**STORED RECORDS**:

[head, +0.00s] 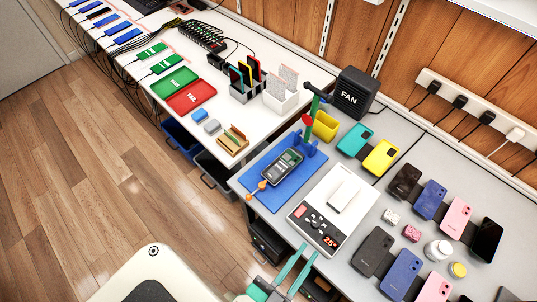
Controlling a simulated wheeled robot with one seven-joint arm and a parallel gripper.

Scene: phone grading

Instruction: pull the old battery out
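An opened phone (281,168) lies on the blue mat (258,176) on the grey bench. Its inside faces up, with a dark area and a small light and green area; I cannot make out the old battery's edges at this size. A blue holder with a red knob (307,121) stands at the mat's far edge. My gripper (310,249) is at the bottom of the head view, in front of the bench edge. Its two teal fingers are apart with nothing between them. It is well short of the phone and touches nothing that I can see.
A white hot plate (318,226) reading 25 is right of the mat. Several phones (404,270) and a black fan box (356,92) are on the bench. An orange-ended tool (262,186) lies at the mat's front. The white table (221,75) holds green and red trays.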

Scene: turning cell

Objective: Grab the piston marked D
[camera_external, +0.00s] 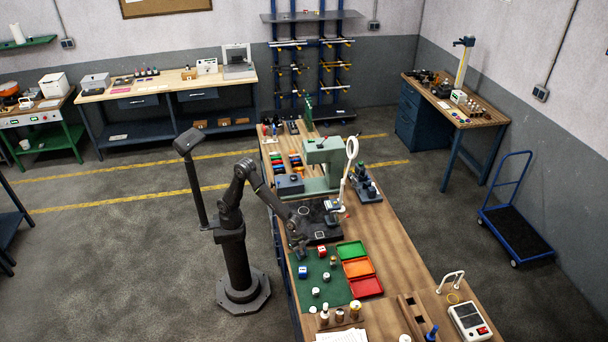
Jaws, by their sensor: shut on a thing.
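Several small cylinder-like pieces stand on a dark green mat (336,290) on the near bench. They include a blue-and-white one (303,271), a red-and-white one (322,252) and a whitish one (315,291). Letters on them are too small to read, so I cannot tell which is marked D. My gripper (301,254) points down at the mat's back left part, behind the blue-and-white piece. It is shut on a small piece, mostly hidden by the fingers. I cannot tell its mark, or whether it touches the mat.
Green (351,250), orange (358,268) and red (366,287) trays lie right of the mat. A dark plate (318,232) and a pale green machine (324,156) stand behind. Bottles (340,316) stand at the front. The bench's right side (400,262) is mostly clear.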

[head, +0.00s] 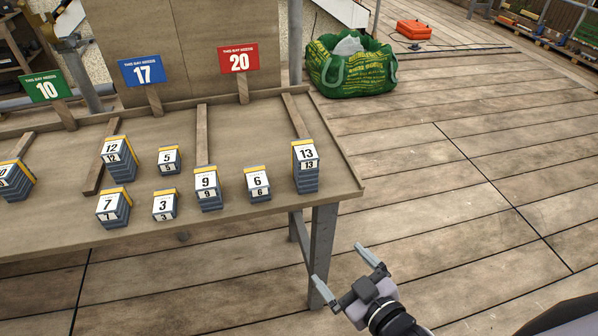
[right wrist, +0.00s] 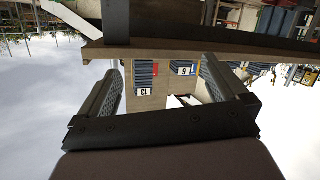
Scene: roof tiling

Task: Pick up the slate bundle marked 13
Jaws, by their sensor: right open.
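The slate bundle marked 13 (head: 306,177) is a tall grey-blue stack with a yellow band and white label. It stands upright at the right end of the bench, near its front edge. My right gripper (head: 339,266) is open and empty, off the bench's front right corner, apart from the bundle and nearer to me. In the right wrist view, which is upside down, bundle 13 (right wrist: 145,72) shows beyond the open fingers, nearer the left one. The bundle marked 6 (right wrist: 184,68) is also between them in that view. I do not make out my left gripper.
The bench (head: 225,220) also holds bundles marked 6 (head: 259,186), 9 (head: 208,192), 5 (head: 168,160), 3 and others. A green bag (head: 352,72) sits on the deck.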

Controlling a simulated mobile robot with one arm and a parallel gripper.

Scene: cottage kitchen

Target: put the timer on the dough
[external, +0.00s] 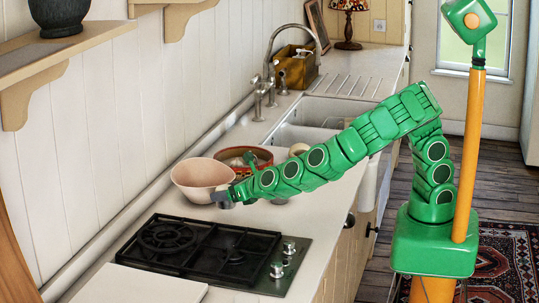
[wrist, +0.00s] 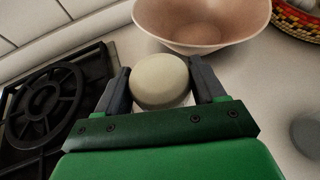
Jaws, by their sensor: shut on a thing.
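My gripper (wrist: 160,84) is shut on a rounded, cream-coloured thing, taken to be the timer (wrist: 160,80), with a finger on each side of it. In the external view my gripper (external: 222,196) is low over the counter, just in front of the pink bowl; the timer is not clear there. I cannot pick out the dough for sure. A red-rimmed woven basket (external: 262,154) behind the bowl holds something pale, and its patterned edge also shows in the wrist view (wrist: 300,24). The pink bowl (external: 197,177) looks empty in the wrist view (wrist: 200,22).
A black gas hob (external: 200,250) lies in front of my gripper, on the left in the wrist view (wrist: 50,105). A grey round thing (wrist: 306,132) is at the wrist view's right edge.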

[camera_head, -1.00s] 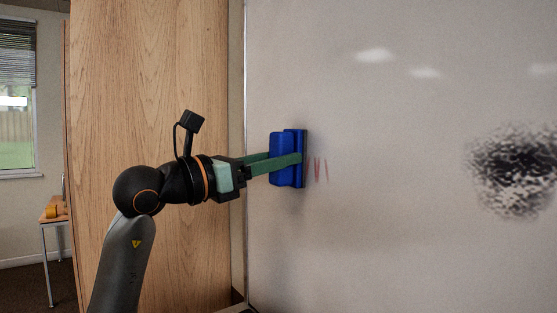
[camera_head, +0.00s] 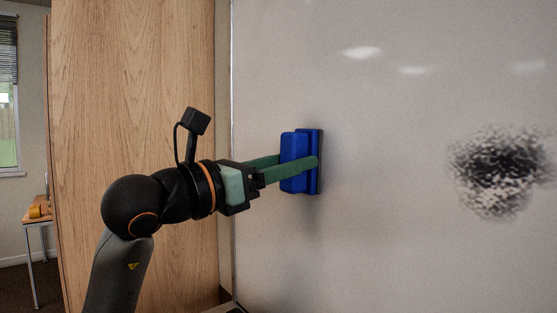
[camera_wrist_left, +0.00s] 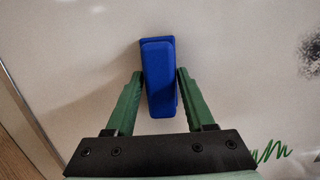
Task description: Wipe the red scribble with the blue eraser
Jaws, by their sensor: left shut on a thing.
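The blue eraser (camera_head: 293,143) is upright, its dark pad side against or very near the whiteboard (camera_head: 400,250); I cannot tell whether it touches. My left gripper (camera_head: 300,163) is shut on it, with a green finger on each side. In the left wrist view the eraser (camera_wrist_left: 158,62) sits between the fingertips (camera_wrist_left: 161,76), slightly tilted. No red scribble shows in either view now; the surface behind the eraser is hidden. My right gripper is not in view.
A black smudged patch (camera_head: 500,170) is on the board to the right. A green scribble (camera_wrist_left: 271,151) shows at the lower right of the left wrist view. A wooden panel (camera_head: 140,80) stands left of the board. The board between eraser and black patch is clear.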

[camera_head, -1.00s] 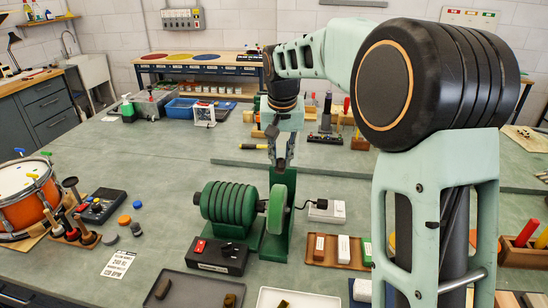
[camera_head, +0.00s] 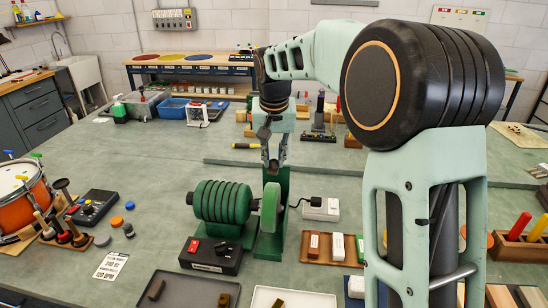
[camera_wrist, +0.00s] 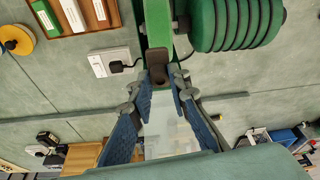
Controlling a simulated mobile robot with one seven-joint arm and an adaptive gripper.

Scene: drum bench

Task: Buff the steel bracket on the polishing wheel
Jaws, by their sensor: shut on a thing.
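My gripper (camera_wrist: 163,88) is shut on a small dark piece (camera_wrist: 165,75), seemingly the steel bracket, between its fingertips in the wrist view. In the head view, my gripper (camera_head: 273,166) points down at the tall green stand behind the polishing wheel (camera_head: 270,208). The wheel is a pale green disc on the right of the ribbed green motor (camera_head: 222,201). In the wrist view, the green stand (camera_wrist: 158,25) and motor (camera_wrist: 235,20) lie just beyond the fingertips. I cannot tell whether the held piece touches the stand or wheel.
A black switch box (camera_head: 211,255) stands in front of the motor. A wooden tray of labelled bars (camera_head: 315,262) and a white socket box (camera_head: 321,209) are right of the wheel. Dark (camera_head: 190,286) and white (camera_head: 296,291) trays lie in front. A drum (camera_head: 20,195) stands left.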

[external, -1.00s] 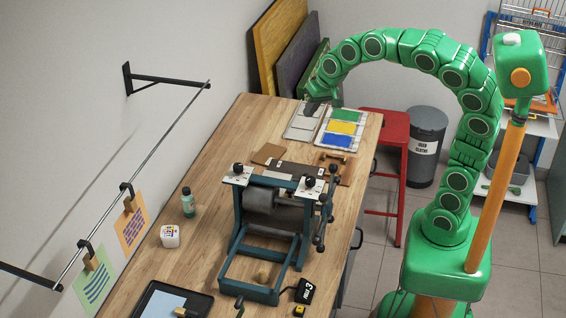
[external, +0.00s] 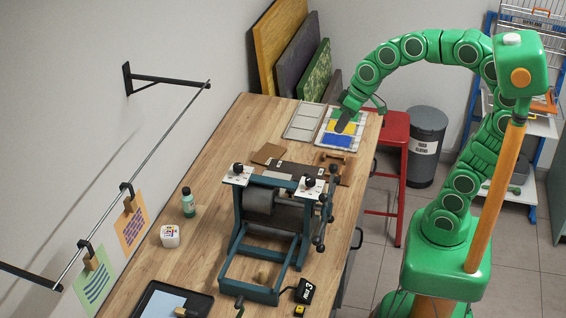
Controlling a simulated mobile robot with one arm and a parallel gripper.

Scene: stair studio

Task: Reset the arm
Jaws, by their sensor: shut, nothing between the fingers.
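My green segmented arm (external: 467,150) rises from its base at the right and arches over to the left. My gripper (external: 345,120) is at the far right end of the table, over the tray of colour panels. It is dark, small in view, shut and empty. It hides part of the green and yellow panels. I cannot tell exactly how high it is above the tray.
The wooden table (external: 219,135) carries a teal press (external: 272,215), a colour tray with a blue panel (external: 337,140), a grey tray (external: 303,121), a green bottle (external: 188,203) and a white cup (external: 170,236). A red stool (external: 394,138) and a grey bin (external: 426,147) stand right of the table. Boards (external: 279,42) lean behind.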

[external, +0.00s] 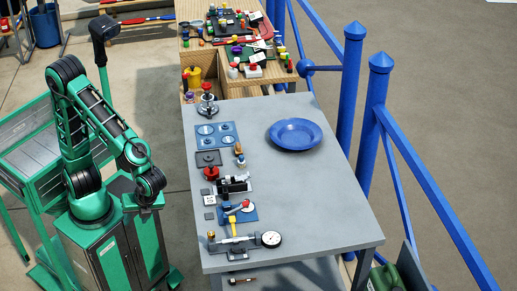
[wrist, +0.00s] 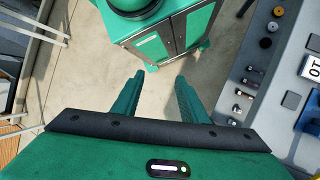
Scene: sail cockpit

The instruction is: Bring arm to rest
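My arm (external: 100,120) is green and black and stands folded over my own green base, left of the grey table (external: 325,190). My gripper (external: 150,202) hangs low beside the table's left edge, clear of the table and everything on it. In the wrist view my gripper (wrist: 159,82) points down with its two green fingers apart. Bare floor shows between the fingers, and nothing is held.
The table carries a blue plate (external: 295,134), a round gauge (external: 271,239), a red-handled valve (external: 210,172) and blue panels (external: 216,135). A wooden bench (external: 262,88) with small coloured items adjoins behind. Blue railings (external: 375,120) run on the right.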

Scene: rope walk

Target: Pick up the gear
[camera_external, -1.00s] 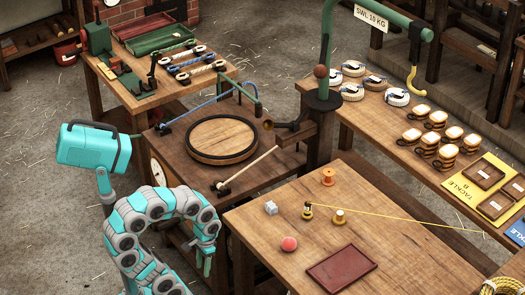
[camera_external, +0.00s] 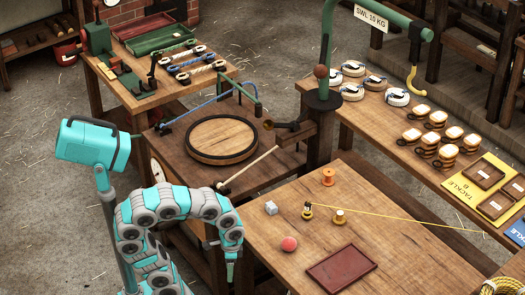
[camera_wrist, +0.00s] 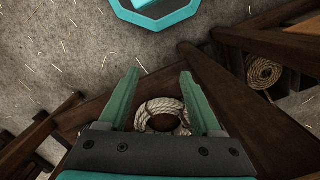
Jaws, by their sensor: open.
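I cannot make out a gear in either view. Small pieces stand on the front table (camera_external: 400,262): a pale grey block (camera_external: 271,208), a pink-red ball (camera_external: 289,243), an orange spool (camera_external: 328,176), a dark and yellow bobbin (camera_external: 307,211) and a yellow-brown knobbed piece (camera_external: 339,218). My gripper (camera_external: 230,275) points down just left of this table's near left edge. In the wrist view my gripper (camera_wrist: 158,78) is open and nothing is held between its fingers. A pale rope coil (camera_wrist: 161,114) shows below, beyond the fingers.
A dark red tray (camera_external: 341,268) lies at the table's front. A yellow line (camera_external: 400,218) crosses the table to the right. A bench with a round wooden disc (camera_external: 222,138) stands behind my arm. Dark wooden beams (camera_wrist: 225,85) and another rope coil (camera_wrist: 264,72) show below.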

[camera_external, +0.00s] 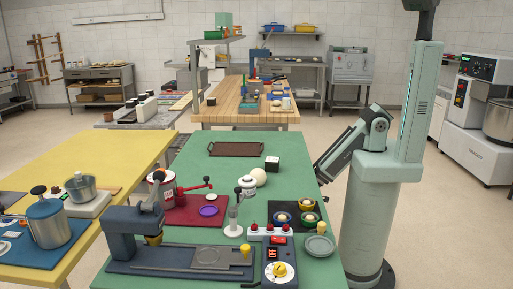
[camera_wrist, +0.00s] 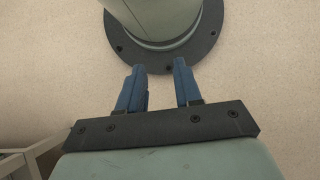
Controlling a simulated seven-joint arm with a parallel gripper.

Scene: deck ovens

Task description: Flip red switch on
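The green table (camera_external: 190,165) also holds a blue-grey press (camera_external: 128,222), a red lever tool (camera_external: 188,188), a white lever stand (camera_external: 234,215), bowls on a dark tray (camera_external: 283,208) and a small plate (camera_external: 319,246). A yellow table (camera_external: 110,155) adjoins on the left.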

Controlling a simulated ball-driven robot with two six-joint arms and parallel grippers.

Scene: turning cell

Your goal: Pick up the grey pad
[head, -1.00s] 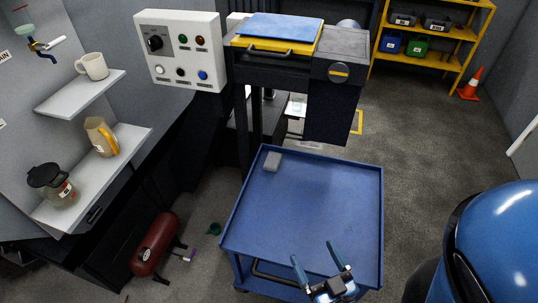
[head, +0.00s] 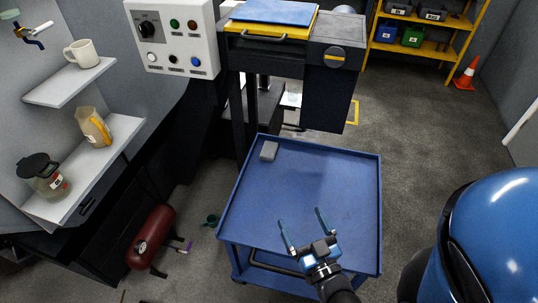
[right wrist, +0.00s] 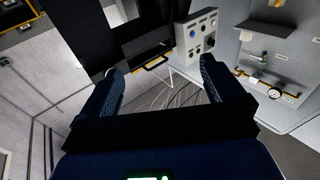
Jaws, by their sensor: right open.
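The grey pad (head: 269,151) is a small block lying flat on the blue cart top (head: 330,190), near its far left corner in the head view. My right gripper (head: 302,222) is open and empty above the near part of the cart, with its blue fingers spread and pointing away. It is well apart from the pad, to its near right. In the right wrist view the open fingers (right wrist: 160,82) frame empty space, with the machine and control panel beyond; the pad does not show there. My left gripper is not in view.
The cart has a raised rim. A dark machine (head: 335,85) with a blue and yellow top stands behind it, a control panel (head: 172,38) at its left. A red cylinder (head: 152,238) lies on the floor left. The middle of the cart is clear.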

**TASK DESCRIPTION**: Filter the records down to the lines that contain the string "Controlling", and copy those lines.

**OUTPUT OF THE TASK**:
Controlling a simulated wheeled robot with one seven-joint arm and a parallel gripper.
Controlling a simulated mobile robot with one arm and a parallel gripper.
Controlling a simulated mobile robot with one seven-joint arm and an adaptive gripper.
Controlling a simulated mobile robot with one arm and a parallel gripper.
Controlling a simulated seven-joint arm with a parallel gripper.
Controlling a simulated ball-driven robot with two six-joint arms and parallel grippers.

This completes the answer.